- **Required work**
Write out, word for word, the first line of the data below and every line after it through the one containing "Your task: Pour".

- **Material supplied**
## start
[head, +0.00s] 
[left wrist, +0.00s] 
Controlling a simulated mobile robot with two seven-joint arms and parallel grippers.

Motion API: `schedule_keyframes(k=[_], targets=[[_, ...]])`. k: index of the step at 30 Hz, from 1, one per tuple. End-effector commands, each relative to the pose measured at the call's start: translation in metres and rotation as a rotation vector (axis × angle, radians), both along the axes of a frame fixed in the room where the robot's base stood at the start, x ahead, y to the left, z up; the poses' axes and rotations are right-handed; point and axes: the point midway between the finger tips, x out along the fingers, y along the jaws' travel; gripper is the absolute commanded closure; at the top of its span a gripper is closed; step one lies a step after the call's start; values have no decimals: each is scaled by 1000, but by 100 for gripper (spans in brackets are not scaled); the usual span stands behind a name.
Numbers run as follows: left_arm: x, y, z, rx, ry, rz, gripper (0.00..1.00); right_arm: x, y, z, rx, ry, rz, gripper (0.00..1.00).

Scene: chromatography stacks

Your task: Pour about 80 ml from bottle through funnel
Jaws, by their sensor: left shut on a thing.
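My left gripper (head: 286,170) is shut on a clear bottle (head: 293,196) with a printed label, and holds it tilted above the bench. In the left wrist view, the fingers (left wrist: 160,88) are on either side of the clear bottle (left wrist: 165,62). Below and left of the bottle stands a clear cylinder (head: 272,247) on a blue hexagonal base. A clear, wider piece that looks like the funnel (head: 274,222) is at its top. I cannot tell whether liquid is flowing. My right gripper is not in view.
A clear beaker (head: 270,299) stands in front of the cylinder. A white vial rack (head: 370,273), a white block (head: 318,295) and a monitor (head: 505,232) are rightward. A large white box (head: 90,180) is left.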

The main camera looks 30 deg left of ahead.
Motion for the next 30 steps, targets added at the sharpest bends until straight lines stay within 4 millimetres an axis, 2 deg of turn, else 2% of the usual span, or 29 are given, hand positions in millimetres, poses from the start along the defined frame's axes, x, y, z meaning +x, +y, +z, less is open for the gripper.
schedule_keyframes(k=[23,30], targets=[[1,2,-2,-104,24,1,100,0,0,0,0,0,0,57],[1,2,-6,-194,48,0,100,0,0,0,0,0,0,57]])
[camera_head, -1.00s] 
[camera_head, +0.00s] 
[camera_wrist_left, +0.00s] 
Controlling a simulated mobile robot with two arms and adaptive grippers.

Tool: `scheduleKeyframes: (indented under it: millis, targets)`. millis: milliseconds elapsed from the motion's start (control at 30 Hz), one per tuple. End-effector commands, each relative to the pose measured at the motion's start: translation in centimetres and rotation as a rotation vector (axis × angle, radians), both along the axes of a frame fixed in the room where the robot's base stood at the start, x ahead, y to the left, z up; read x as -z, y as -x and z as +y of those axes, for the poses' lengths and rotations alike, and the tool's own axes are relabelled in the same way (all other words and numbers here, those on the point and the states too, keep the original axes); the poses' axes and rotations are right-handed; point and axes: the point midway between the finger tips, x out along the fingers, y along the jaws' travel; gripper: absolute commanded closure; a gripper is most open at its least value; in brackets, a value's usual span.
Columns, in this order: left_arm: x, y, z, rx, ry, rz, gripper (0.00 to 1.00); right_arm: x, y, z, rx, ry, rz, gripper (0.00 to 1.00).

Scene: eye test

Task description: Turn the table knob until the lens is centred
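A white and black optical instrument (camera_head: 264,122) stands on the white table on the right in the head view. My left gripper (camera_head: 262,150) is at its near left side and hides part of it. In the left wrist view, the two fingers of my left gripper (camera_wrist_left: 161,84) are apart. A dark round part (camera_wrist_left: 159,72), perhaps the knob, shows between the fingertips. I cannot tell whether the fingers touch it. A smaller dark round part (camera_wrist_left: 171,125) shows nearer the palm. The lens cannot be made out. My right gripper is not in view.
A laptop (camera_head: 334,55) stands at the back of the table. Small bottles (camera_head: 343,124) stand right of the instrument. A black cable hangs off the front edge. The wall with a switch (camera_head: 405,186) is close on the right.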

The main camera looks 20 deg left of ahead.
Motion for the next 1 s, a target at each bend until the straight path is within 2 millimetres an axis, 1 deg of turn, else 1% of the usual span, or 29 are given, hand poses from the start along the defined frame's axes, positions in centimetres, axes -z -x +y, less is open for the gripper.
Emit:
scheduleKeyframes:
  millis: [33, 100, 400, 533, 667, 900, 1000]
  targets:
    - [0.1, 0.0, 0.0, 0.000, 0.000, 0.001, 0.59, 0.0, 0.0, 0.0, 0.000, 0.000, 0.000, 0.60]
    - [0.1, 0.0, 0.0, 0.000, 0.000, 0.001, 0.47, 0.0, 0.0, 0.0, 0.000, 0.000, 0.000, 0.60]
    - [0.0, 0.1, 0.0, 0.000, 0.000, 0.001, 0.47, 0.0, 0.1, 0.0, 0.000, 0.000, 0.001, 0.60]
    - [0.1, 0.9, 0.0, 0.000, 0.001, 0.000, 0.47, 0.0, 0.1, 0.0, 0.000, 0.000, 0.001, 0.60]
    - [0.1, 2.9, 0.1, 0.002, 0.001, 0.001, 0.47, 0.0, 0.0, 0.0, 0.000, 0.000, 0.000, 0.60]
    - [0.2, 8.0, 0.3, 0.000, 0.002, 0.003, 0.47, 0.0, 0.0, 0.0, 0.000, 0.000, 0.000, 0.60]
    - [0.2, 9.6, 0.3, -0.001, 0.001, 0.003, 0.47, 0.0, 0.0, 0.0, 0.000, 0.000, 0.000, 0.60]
## end
- **Written response**
[head, +0.00s] 
[left wrist, +0.00s] 
Controlling a simulated mobile robot with two seven-joint arms and parallel grippers.

Motion API: `schedule_keyframes(k=[_], targets=[[_, ...]])`. k: index of the step at 30 Hz, from 1, one per tuple. End-effector commands, each relative to the pose measured at the call's start: translation in metres and rotation as a rotation vector (axis × angle, radians), both along the axes of a frame fixed in the room where the robot's base stood at the start, x ahead, y to the left, z up; the poses' axes and rotations are right-handed; point and axes: the point midway between the finger tips, x out along the fingers, y along the jaws' travel; gripper is the absolute commanded closure; at the top of its span a gripper is closed; step one lies a step after the call's start; values have no decimals: each is scaled by 1000, but by 100 for gripper (spans in brackets are not scaled); the usual span stands behind a name.
Numbers run as follows: left_arm: x, y, z, rx, ry, rz, gripper (0.00..1.00); right_arm: x, y, z, rx, ry, rz, gripper (0.00..1.00).

Scene: chromatography stacks

Your task: Pour about 80 ml from bottle through funnel

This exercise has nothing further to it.